*** DATA SEGMENT

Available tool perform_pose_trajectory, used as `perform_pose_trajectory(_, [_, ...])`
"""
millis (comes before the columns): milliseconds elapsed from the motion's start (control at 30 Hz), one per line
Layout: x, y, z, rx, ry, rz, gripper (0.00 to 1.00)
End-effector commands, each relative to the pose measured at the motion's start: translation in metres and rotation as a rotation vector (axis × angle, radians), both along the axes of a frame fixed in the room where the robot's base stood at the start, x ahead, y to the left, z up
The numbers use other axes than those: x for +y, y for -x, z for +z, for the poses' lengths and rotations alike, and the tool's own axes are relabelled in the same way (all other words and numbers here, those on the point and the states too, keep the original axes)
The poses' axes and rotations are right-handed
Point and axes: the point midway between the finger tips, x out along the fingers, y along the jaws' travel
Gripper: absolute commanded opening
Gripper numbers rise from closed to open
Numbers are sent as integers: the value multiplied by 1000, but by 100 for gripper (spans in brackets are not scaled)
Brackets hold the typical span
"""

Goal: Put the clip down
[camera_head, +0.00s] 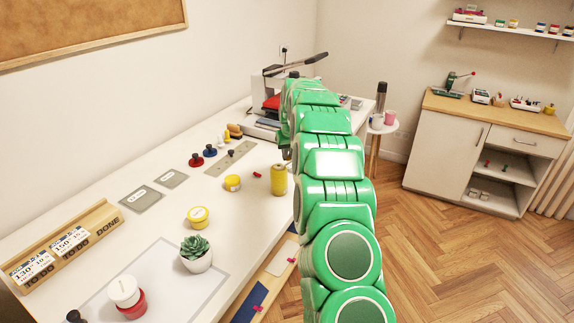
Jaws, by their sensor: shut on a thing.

******

> TASK REQUIREMENTS: Leave the pictures out, and print every line of the listing exactly as written.

> SOLUTION FOR THIS EXERCISE:
Available tool perform_pose_trajectory, used as `perform_pose_trajectory(_, [_, ...])`
"""
millis (comes before the columns): milliseconds elapsed from the motion's start (control at 30 Hz), one per line
Layout: x, y, z, rx, ry, rz, gripper (0.00 to 1.00)
End-effector commands, each relative to the pose measured at the motion's start: translation in metres and rotation as a rotation vector (axis × angle, radians), both along the axes of a frame fixed in the room where the robot's base stood at the start, x ahead, y to the left, z up
The numbers use other axes than those: x for +y, y for -x, z for +z, for the poses' lengths and rotations alike, and the tool's own axes are relabelled in the same way (all other words and numbers here, those on the point and the states too, keep the original axes)
The poses' axes and rotations are right-handed
Point and axes: the point midway between the finger tips, x out along the fingers, y along the jaws' travel
Gripper: absolute commanded opening
Gripper numbers rise from closed to open
Numbers are sent as integers: the value multiplied by 1000, but by 100 for gripper (spans in brackets are not scaled)
Brackets hold the typical span
"""

Goal: Put the clip down
[camera_head, +0.00s] 
Jaws, by their sensor: shut on a thing.

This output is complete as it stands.